Cela convient parfaitement aux autorités. Elles savent très bien que la lutte contre le terrorisme n’est qu’un prétexte. Ce sont des zombies. Le véritable but des zombies est d’augmenter leurs propres pouvoirs et richesses aux dépens de quelqu’un d’autre. Et pour ça, de fausses informations valent mieux que des vraies. Les fausses informations ont permis de lancer la Guerre contre la Terreur… et la guerre en Irak. A présent, elles les aident à mettre leur nez dans la vie privée de tout le monde. Les mensonges sont plus précieux, à leurs yeux, que la vérité.

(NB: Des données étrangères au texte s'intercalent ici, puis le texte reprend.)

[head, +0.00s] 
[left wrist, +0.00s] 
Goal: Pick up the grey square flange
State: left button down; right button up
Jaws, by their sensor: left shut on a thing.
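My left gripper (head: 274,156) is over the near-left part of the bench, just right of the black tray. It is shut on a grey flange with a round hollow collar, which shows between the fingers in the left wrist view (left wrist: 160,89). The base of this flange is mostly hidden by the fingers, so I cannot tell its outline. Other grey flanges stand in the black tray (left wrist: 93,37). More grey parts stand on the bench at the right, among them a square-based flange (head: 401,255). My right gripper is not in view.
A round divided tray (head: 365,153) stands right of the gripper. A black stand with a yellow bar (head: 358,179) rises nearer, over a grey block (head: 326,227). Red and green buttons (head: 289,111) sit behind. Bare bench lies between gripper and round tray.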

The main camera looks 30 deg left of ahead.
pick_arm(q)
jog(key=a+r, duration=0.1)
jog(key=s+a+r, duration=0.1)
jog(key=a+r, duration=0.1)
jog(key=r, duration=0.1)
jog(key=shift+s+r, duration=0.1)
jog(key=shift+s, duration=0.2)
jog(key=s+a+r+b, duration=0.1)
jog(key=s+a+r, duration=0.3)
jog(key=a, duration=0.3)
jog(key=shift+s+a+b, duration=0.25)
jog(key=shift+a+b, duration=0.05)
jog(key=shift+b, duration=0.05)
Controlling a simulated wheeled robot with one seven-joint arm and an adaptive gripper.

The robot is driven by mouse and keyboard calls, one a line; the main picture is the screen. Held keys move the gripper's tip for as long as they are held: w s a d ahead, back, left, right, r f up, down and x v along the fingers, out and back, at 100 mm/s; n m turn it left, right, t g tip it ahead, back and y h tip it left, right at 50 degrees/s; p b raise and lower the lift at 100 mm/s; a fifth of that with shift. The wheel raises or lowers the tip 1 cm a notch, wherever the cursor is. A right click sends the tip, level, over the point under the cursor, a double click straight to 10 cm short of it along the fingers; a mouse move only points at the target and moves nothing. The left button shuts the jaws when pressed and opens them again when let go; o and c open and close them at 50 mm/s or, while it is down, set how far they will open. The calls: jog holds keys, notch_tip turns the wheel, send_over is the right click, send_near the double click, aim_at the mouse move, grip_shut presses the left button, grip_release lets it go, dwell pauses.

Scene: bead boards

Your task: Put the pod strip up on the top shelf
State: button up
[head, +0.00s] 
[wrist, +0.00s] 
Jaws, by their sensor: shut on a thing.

Avec ce gigantesque trésor d’"information", les autorités peuvent édifier à peu près tous les fantasmes qu’elles veulent. Votre ordinateur est-il tombé — même par accident — sur un site "subversif" ? Avez-vous déjà téléchargé de la pornographie ou même un message politiquement incorrect ? Avez-vous parlé avec quelqu’un qui est peut-être allé à l’université avec quelqu’un d’autre qui a ensuite eu des problèmes avec la justice ?
L’Histoire finira par conter comment Edward Snowden s’en est tiré et a révélé dans quelle mesure les autorités — sous le prétexte de protéger la population contre les terroristes — posaient les bases d’un Etat policier. C’est profondément perturbant pour les gens qui réfléchissent un peu (s’il y en a) et craignent l’apparition d’un Big Brother omniscient et omnipotent, des yeux duquel on ne peut protéger aucun secret ni dissimuler aucun désir. C’est d’ailleurs tout aussi perturbant pour les Big Brothers. Ils insistent pour tout savoir sur les affaires de tout le monde — mais ils ont rendu criminel de révéler ce qu’ils manigancent !
Bref, personne n’aime les mouchards… et les fouineurs les aiment encore moins. Par ailleurs, Snowden était payé pour fouiner, pas pour jouer les mouchards. Il était payé pour enfreindre la loi et mentir à ce sujet. Maintenant, il va peut-être devoir affronter la loi, et payer le prix pour avoir dit la vérité.